C'est avec cette connaissance des graves répercutions de l'oeuvre dans l'existence de Dinu Pillat, que nous lisons ce roman à la thématique très forte, ne pouvant nous empêcher de tenter de déceler ça et là des preuves sous-jacentes de subversion, sachant pertinemment qu'il n'y en aura aucune, et que cette accusation de défense des « Messagers » (ainsi nommés dans le roman) n'est qu'une mystification du régime pour se débarrasser de l'homme cultivé, éclairé et libre qu'incarne l'écrivain, à l'instar d'autres d'intellectuels contemporains de Pillat, tel Cioran.
Comme le souligne le philosophe roumain Gabriel Liiceanu, qui éclaire l'ouvrage d'une très intéressante postface : Dinu Pillat représentait un certain type d'humain à abattre.

« En attendant l'heure d'après » est un très beau livre, non pas comme fresque historique mais comme roman psychologique s'interrogeant sur le processus qui amène au fanatisme, au terrorisme et au totalitarisme.
Comment la jeunesse roumaine des années 1920-1930 a-t-elle pu être séduite par ce mouvement disciplinaire d'un radicalisme excessif, organisant des actions terroristes et tolérant le crime ? Comment le mouvement a-t-il dégénéré de la mystique christique à la politique du sang versé, du message religieux à l'exhortation à la violence ?
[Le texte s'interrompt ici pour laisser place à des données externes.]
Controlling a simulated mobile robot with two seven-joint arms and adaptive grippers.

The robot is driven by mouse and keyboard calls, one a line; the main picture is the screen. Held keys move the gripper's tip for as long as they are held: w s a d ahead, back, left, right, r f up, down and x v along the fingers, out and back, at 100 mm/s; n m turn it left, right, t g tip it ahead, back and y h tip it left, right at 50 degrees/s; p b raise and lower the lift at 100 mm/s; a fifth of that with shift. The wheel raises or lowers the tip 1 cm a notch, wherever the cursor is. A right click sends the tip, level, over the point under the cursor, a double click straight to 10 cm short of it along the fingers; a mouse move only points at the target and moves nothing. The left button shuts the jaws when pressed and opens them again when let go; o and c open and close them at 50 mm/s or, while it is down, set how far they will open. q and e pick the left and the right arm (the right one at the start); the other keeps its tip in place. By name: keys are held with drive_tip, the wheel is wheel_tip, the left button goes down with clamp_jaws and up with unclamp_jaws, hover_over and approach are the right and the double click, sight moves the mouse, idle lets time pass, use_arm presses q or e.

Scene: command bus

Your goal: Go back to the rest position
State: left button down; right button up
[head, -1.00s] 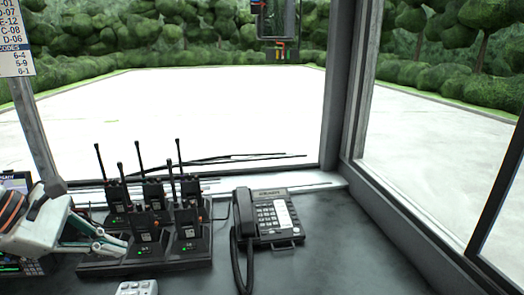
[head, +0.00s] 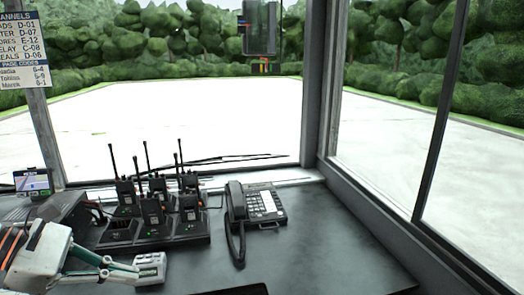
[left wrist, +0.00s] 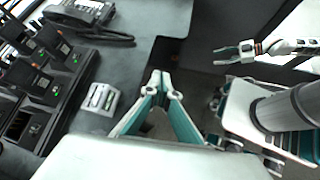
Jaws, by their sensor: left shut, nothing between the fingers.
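My left gripper (head: 134,267) is at the lower left of the head view, its fingers shut with nothing between them. It appears in front of the desk, with its tips overlapping a small light-grey box (head: 152,262) in the picture. In the left wrist view its fingertips (left wrist: 163,80) come together over the dark floor area past the desk edge, apart from the grey box (left wrist: 101,98). My right gripper (left wrist: 216,56) shows only in the left wrist view, at upper right, with its fingers apart and empty. The right gripper is outside the head view.
Several black radios stand in a charger tray (head: 192,239) on the dark desk (head: 320,235). A desk phone (head: 262,206) is right of them. A small screen (head: 33,182) is at left. The desk right of the phone is clear.

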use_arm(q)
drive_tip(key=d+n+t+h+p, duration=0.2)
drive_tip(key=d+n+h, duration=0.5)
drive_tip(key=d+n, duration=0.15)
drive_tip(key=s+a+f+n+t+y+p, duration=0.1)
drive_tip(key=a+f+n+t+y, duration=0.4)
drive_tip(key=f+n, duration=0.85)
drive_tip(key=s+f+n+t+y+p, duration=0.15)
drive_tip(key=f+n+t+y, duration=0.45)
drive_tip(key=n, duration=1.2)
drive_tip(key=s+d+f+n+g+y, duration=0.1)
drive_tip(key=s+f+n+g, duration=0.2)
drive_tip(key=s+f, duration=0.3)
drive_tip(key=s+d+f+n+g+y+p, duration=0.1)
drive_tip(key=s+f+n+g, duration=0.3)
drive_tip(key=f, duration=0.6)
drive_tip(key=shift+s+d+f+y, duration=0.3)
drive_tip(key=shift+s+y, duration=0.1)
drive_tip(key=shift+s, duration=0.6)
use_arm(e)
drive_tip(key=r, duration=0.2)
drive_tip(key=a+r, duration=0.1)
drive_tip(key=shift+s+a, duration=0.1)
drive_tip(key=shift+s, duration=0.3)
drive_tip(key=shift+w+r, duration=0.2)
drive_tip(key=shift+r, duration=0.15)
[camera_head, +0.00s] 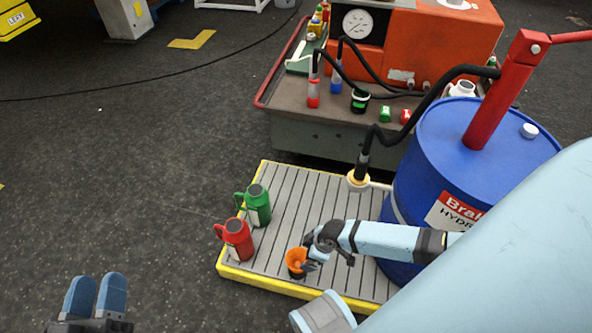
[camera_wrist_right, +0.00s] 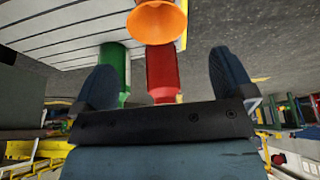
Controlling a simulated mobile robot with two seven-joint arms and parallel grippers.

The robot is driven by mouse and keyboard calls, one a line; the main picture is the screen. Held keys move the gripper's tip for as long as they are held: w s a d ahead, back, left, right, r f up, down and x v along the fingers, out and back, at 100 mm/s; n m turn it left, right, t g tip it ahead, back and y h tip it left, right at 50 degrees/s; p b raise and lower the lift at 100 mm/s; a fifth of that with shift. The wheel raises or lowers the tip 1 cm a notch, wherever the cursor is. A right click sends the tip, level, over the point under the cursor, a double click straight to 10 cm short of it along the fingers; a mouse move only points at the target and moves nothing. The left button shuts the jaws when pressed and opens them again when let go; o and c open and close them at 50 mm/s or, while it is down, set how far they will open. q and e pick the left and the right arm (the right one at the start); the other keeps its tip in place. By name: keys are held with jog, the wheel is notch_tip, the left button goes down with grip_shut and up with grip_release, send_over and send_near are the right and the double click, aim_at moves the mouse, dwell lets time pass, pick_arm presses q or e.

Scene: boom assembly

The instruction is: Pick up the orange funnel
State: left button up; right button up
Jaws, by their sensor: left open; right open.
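The orange funnel (camera_head: 296,261) stands on the slatted pallet near its front edge. My right gripper (camera_head: 310,254) is open, close to the funnel's right side in the head view. In the right wrist view the funnel's wide mouth (camera_wrist_right: 158,22) shows at the top, ahead of the two spread blue fingers (camera_wrist_right: 165,78) and roughly midway between them. Nothing is held there; whether a finger touches the funnel is unclear. My left gripper (camera_head: 96,284) is open and empty at the bottom left, over the floor, away from the pallet.
A red jug (camera_head: 237,238) and a green jug (camera_head: 257,205) stand on the pallet (camera_head: 300,190), left of the funnel. A blue drum (camera_head: 430,165) with a red pump stands at the right. A hose nozzle (camera_head: 357,180) hangs above the pallet. A cart (camera_head: 300,125) stands behind.

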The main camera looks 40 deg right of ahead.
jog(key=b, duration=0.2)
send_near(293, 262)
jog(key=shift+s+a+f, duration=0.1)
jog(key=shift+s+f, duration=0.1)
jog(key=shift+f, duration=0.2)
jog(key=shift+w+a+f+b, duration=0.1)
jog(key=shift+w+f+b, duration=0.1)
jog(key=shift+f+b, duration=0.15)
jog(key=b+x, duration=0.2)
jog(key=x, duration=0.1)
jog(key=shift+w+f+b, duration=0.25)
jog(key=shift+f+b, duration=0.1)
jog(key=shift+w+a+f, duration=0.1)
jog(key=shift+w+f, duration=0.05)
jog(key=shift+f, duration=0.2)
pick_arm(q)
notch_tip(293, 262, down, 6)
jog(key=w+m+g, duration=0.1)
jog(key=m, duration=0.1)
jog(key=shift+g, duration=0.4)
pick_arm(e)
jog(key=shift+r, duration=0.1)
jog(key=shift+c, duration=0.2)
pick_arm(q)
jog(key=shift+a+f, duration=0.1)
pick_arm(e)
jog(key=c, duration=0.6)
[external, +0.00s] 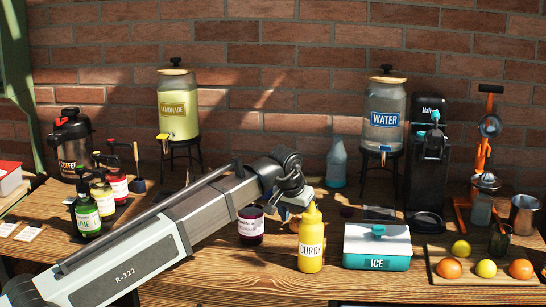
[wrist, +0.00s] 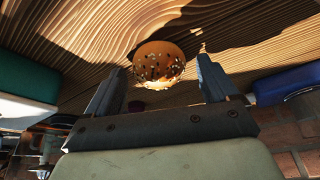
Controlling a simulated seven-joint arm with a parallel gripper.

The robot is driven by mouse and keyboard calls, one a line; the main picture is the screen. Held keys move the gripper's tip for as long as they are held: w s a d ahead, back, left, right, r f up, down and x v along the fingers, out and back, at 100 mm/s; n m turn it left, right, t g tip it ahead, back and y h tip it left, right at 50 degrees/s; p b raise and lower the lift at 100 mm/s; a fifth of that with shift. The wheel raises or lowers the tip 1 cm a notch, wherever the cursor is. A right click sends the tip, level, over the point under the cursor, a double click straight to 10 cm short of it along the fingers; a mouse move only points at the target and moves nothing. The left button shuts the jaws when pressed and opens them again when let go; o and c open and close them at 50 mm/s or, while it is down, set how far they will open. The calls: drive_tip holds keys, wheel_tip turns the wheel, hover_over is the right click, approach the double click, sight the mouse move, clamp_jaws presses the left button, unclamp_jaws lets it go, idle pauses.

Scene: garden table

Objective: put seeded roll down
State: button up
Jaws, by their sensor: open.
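The seeded roll (wrist: 158,62) is round and golden brown with dark seeds; in the wrist view it rests on the wooden table just beyond and between my fingertips. My gripper (wrist: 160,75) is open, one finger on each side of the roll, with visible space between the roll and the fingers. In the external view my gripper (external: 291,203) is low over the table, behind the yellow curry bottle (external: 311,240). The bottle and my wrist hide most of the roll there.
A dark-red labelled jar (external: 251,226) stands left of my gripper. The teal and white ice box (external: 377,247) is to the right, with a board of fruit (external: 480,284) beyond it. Drink dispensers (external: 179,104) and (external: 385,115) stand at the back.

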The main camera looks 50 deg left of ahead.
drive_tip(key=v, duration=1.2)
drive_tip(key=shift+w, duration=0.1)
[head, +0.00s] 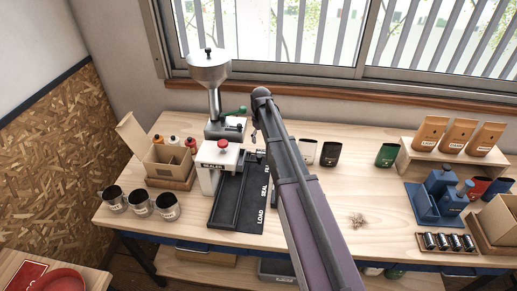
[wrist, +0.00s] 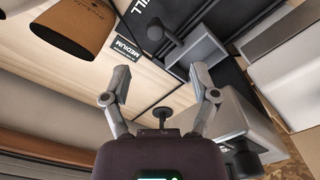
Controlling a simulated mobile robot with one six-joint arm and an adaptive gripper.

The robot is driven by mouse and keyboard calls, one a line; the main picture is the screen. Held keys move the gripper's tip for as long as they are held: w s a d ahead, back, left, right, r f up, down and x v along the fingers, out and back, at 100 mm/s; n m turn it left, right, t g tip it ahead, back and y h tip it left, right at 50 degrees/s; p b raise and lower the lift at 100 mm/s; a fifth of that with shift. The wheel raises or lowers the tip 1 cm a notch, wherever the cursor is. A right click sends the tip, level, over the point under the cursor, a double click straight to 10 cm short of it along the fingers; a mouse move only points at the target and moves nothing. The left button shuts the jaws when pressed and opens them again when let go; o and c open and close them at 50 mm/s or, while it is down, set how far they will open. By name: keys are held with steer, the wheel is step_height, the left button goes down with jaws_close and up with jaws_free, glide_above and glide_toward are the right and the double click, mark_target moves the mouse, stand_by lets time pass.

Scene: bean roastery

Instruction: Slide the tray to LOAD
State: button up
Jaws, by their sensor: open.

A travers le destins tragiques de plusieurs personnages, lycéens, étudiants, universita ires, adhérant aveuglément à l'idéologie des Légionnaires, Dinu Pillat dévoile avant tout les tourments, les espoirs et les doutes d'une jeunesse qui refuse le schéma bourgeois incarné par leurs parents ; une jeunesse qui rejette la passivité, la léthargie et la résignation de la précédente génération ; une jeunesse qui récuse les corruptions, les tromperies, les injustices et les inégalités du régime politique en place. Pour ces étudiants, certains très pauvres, issus pour beaucoup d'un milieu rural ou modeste, le salut ne peut alors naître qu'avec les coups d'éclat de leurs actions terroristes. Tel Saint-Georges combattant le dragon, ces jeunes en mal d'identité et d'idéal veulent, par leurs faits d'arme, représenter la victoire de la foi chrétienne sur le Démon, un combat du bien contre le mal qui atteindra les limites de ses propres contradictions et paradoxes.
Le mouvement implosera, victime certes de la répression policière, mais aussi des conséquences de ses agissements. Car le salut dans le crime est une aberration insurmontable, le jugement moral et religieux ne doit jamais se confondre avec la violence et la brutalité de l'anarchie. Vassia, Stefanuca, Rotaru…chacun incarne à sa façon l'idéal légionnaire, certains avec une fervente conviction religieuse, d'autres avec une ambition politique, d'autres encore par défi anarchiste…des jeunes gens qui se sont laissés corrompre dans leur idéal de monde nouveau.

D'une écriture toujours juste et impartiale, empreinte ça et là de belles respirations poétiques, Dinu Pillat expose, un peu comme un chercheur étudie les principes d'un phénomène scientifique, les objectifs et les incohérences de cet engouement idéologique sectaire et fascisant.
Une grande découverte révélée grâce à l'opération Masse Critique et les éditions des Syrtes. Nous les remercions de permettre que cet excellent roman remplisse enfin sa mission première: être lu et apprécié par le plus grand nombre, tout simplement.